When we picture ourselves at the seaside on vacation, we imagine a clean seashore with clear water. But, in reality, this is never the case, as marine pollution has become one of humanity's biggest concerns. Thanks to human negligence, most of the beaches on our planet are littered with plastic and non-biodegradable trash, which eventually reach the sea and damage the marine ecosystem. As fellow stewards of this Earth, we were inspired to build something that can help restore beaches and protect sea life.
What it does
The automated smart rover built by us moves around the beach to identify and pick up trash. The wheels of the rover are potent enough to move across dry as well as wet sand. The camera of the Raspberry pi 4 used in this rover takes an image of the material, and then it sends that image to Google Cloud. With the help of Google's CloudVision API, it identifies what is there in the image and returns it to my client. Depending upon the type of that object, the program classifies it as either trash or not. If the object gets identified as trash, then the rover picks it up, moves, and gathers them to a specific corner away from the seashore, making it easy for the garbage collector to collect the whole trash of the site at once. And the rover keeps repeating the process of picking up trash and moving it near a trashcan until the entire area (in this case, the beach shore) is clean and free of plastic.
How we built it
The heart of the rover is the Raspberry pi 4, and along with it, we are using the RPI cam. We have used two motors for the movement, and for the picking mechanism, we used a micro servo motor. We used an l293d as the Motor Driver, which drives the motors. With the help of Google Cloud Vision Object Detection API and some python code for driving the motor driver, we merged both the API code for the object detection and the robot's movement. Next, we calibrated the rover with threshold values, such as for the movement or tuning the triggering of the servo.
Challenges we ran into
One of the mentionable challenges faced while building the project was that it was our first time interfacing the l293d motor driver with the Raspberry pi. Then configuring the servo with the R-pi and making it work correctly was another hurdle we had to overcome. Merging the API code with the main code was a bit tricky. Finally, some troubleshooting and bug fixing was also nerve-wracking for sure.

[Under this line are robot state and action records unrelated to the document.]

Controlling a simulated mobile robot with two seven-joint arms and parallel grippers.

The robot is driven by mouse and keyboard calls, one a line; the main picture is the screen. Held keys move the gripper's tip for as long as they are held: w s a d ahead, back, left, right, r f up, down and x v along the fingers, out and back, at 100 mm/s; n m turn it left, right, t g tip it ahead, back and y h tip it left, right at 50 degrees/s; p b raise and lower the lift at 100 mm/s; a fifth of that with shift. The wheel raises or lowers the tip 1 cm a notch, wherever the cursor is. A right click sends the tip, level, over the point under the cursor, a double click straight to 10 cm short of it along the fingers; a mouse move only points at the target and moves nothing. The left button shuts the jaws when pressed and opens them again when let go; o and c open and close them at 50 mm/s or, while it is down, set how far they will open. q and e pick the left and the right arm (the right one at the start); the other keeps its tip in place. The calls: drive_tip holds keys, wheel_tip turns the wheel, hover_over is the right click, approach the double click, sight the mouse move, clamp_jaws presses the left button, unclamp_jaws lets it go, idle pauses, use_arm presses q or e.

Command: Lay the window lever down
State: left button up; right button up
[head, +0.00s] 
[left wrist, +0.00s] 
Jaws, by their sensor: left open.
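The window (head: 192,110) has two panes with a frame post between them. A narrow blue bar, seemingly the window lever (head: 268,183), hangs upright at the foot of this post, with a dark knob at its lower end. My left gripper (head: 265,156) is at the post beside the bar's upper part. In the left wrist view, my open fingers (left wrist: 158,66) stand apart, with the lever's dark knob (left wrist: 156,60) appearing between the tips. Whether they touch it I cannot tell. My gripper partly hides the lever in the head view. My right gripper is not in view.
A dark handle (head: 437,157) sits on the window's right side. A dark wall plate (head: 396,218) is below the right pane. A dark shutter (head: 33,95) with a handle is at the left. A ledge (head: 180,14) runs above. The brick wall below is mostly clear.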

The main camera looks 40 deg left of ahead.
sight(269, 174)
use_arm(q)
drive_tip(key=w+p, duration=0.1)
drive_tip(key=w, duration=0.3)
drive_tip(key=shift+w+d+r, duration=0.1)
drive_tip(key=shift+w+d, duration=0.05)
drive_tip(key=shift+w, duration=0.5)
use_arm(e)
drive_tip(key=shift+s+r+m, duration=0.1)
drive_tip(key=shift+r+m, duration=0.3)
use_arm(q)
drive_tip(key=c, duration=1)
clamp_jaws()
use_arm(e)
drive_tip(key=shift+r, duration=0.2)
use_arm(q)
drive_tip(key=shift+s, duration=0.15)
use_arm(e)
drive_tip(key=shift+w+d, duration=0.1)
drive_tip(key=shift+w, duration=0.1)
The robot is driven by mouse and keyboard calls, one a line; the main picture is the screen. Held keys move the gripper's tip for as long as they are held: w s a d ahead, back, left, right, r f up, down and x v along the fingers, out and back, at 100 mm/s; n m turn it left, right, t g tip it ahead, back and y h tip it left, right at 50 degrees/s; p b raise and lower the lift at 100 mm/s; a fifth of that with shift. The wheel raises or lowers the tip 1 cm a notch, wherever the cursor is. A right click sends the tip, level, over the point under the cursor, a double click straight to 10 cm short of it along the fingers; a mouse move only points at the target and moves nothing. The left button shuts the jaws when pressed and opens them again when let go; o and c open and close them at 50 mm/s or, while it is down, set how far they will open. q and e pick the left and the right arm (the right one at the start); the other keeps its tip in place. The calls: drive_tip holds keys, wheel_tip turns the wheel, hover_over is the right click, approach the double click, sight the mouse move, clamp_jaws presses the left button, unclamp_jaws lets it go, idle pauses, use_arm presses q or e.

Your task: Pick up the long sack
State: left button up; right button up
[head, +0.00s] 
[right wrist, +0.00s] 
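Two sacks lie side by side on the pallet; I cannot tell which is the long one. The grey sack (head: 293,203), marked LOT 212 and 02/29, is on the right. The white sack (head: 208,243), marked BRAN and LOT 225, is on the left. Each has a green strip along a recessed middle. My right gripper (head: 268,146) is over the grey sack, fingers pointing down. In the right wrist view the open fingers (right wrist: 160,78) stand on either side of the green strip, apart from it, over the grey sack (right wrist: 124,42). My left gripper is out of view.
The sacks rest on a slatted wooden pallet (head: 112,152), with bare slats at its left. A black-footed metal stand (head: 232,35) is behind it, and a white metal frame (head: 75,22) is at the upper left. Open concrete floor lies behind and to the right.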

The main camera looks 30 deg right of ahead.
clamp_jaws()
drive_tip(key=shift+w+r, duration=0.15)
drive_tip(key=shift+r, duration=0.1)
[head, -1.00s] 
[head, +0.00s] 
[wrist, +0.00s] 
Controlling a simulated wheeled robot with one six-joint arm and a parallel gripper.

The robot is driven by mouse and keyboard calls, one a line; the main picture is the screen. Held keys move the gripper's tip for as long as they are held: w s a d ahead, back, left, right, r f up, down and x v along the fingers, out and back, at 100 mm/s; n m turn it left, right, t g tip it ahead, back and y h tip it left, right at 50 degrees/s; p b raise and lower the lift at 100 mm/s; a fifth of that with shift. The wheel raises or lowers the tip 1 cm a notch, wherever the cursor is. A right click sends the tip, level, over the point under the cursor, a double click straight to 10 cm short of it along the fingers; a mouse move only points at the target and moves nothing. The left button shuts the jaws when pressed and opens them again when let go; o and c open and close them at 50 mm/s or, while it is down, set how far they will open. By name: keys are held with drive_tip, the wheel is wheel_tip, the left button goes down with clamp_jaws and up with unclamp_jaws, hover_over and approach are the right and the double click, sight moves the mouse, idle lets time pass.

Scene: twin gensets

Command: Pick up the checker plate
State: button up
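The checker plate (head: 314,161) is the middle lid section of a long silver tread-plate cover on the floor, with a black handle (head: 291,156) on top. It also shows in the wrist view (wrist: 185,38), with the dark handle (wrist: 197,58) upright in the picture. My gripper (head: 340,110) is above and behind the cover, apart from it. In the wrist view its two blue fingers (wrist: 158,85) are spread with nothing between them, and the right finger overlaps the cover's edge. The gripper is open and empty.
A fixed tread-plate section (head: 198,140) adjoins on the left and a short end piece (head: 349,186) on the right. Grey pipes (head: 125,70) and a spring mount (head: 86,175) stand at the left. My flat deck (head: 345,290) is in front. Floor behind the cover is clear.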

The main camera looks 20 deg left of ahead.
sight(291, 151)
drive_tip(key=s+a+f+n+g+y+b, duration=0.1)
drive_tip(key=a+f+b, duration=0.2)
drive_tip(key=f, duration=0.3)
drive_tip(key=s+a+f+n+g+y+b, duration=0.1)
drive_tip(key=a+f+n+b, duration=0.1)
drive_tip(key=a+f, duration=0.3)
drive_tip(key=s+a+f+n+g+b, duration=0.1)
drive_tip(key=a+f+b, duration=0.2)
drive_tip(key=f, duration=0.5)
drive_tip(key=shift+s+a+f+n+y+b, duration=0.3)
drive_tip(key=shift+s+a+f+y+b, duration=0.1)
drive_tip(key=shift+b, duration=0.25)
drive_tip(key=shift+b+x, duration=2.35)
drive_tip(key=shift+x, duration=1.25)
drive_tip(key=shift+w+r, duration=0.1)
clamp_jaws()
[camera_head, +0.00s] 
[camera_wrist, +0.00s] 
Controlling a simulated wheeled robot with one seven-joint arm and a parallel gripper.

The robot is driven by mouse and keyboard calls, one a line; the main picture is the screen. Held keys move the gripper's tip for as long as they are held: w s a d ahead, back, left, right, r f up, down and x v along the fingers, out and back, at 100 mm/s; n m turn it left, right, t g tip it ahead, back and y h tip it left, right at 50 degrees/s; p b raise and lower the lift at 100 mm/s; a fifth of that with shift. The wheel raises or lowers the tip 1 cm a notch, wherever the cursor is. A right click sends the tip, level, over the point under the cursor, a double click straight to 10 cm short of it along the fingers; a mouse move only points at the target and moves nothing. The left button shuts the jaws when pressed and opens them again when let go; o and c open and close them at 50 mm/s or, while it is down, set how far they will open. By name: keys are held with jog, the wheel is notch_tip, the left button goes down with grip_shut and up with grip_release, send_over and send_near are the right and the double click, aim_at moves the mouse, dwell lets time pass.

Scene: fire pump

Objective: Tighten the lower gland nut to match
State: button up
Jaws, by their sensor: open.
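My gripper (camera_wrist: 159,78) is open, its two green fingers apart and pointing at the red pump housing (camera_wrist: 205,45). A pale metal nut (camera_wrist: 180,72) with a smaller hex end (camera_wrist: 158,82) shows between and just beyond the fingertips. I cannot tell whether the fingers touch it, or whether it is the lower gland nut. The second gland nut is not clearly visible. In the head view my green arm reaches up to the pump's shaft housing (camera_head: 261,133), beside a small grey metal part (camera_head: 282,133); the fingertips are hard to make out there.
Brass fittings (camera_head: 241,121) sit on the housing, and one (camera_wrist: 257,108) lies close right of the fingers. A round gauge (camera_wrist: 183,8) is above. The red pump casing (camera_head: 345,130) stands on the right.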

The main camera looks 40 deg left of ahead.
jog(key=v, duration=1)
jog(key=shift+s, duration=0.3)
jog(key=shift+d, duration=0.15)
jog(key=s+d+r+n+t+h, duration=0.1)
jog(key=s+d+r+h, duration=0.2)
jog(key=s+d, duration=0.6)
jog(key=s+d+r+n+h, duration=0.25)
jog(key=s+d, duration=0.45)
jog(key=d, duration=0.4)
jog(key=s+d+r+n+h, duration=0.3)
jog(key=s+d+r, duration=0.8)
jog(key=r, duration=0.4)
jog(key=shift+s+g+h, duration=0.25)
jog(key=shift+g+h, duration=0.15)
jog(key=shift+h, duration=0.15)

Accomplishments we are proud of
Driving the l293d Motor Driver and the Servo Motor with the Raspberry pi was an accomplishment in itself. Being able to make the object detection API work correctly so that it could identify trash was something that we are very proud of doing. One of the most celebratory moments for us was watching the bot working correctly upon merging the Object Detection API with the main Driver Code.
What's next for Beach, please
In the future, we are planning to upgrade our rover with a trash bin detection capability which will allow the garbage to be gathered near a dustbin/trashcan or put the trash inside that. We will also add a web portal to our project, which will allow us to control the rover in a semi-autonomous configuration. In the web portal, there will be buttons to allow the user to communicate with the rover. Further, we will be improving the architecture of the rover as well, so that it can pick up multiple trash at once, which will reduce the number of turns it has to take to reach the dustbin/trashcan, hence improving the rover's efficiency.